I had the following suspicion for a long time:
What is up this this how quantum things: Why is there a minimum energy quantum that can be transfered ( http://en.wikipedia.org/wiki/Planck's_constant )? Why is even the position of subatomic particles quantimized ( http://en.wikipedia.org/wiki/Planck_length )?
This just looks like the simulation is running on integer math and the Heisenberg uncertainty is the end of its resolution.
It’s not a bug. It’s just poorly documented.
Truly a software developer’s point of view on QM 🙂
What if the opposite is true.. suppose you and your computer are experiments carried out by sentient quantum creatures. What if they get bored?
Hopefully, if the simulator crashed the programmer would fix the bug, rewind to a point just before the failed experiment, and restart it.

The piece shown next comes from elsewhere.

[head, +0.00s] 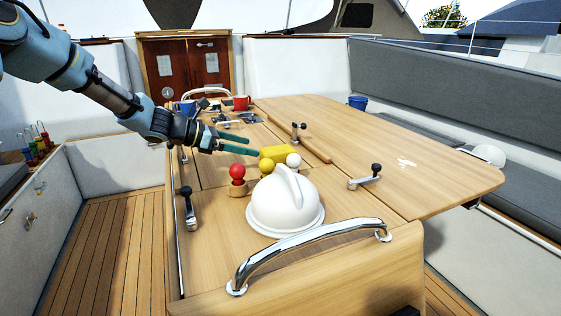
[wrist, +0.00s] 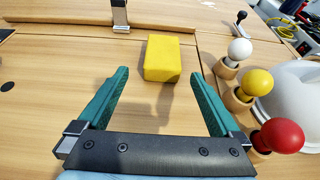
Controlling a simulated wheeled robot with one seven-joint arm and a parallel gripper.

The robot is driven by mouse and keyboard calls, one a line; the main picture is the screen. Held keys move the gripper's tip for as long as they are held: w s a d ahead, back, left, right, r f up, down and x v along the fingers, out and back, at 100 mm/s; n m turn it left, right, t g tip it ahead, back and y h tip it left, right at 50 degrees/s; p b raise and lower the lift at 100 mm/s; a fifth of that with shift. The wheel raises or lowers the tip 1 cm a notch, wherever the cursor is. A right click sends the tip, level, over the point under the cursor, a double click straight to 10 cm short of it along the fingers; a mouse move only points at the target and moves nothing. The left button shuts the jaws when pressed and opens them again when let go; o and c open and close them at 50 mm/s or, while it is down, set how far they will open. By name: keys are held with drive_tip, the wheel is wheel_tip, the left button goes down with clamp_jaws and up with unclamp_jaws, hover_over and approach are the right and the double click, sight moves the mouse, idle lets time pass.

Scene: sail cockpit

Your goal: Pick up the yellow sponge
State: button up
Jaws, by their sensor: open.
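The yellow sponge (head: 291,153) is a block lying on the wooden cockpit table. In the head view it is behind the yellow and white balls, which hide part of it. In the wrist view the sponge (wrist: 162,58) lies just beyond my fingertips, roughly centred between them. My gripper (head: 240,143) has green fingers and reaches in from the left, above the table. In the wrist view my gripper (wrist: 166,75) is open, with nothing between its fingers. The sponge is apart from both fingers.
Red (wrist: 283,136), yellow (wrist: 257,82) and white (wrist: 240,49) balls on wooden bases stand right of my gripper in the wrist view. A white dome (head: 287,205) is beside them. A chrome handrail (head: 305,240) crosses the near table end. Clear wood surrounds the sponge's left side.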

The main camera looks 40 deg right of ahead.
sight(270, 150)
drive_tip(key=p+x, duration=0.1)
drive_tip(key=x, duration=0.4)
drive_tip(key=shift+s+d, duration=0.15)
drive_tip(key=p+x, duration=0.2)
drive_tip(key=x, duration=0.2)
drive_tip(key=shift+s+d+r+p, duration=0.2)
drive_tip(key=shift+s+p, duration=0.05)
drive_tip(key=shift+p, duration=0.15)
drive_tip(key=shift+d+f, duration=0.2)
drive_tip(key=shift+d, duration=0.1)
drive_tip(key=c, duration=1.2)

People have thought about similar things – Gerard ‘t Hooft has tried to develop some sort of cellular automaton model for quantum mechanics. Few people take those attempts seriously, for good reason. Among other things, they seem to violate Bell’s theorem.
Any developer capable of designing something as heinously complex as this universe wouldn’t get tripped up by a bad dereference or an overflow. I’d be more worried about deadlocks, personally.
Deadlocks. You mean doing something funny might make time stop in parts of our universe. That could bee interesting!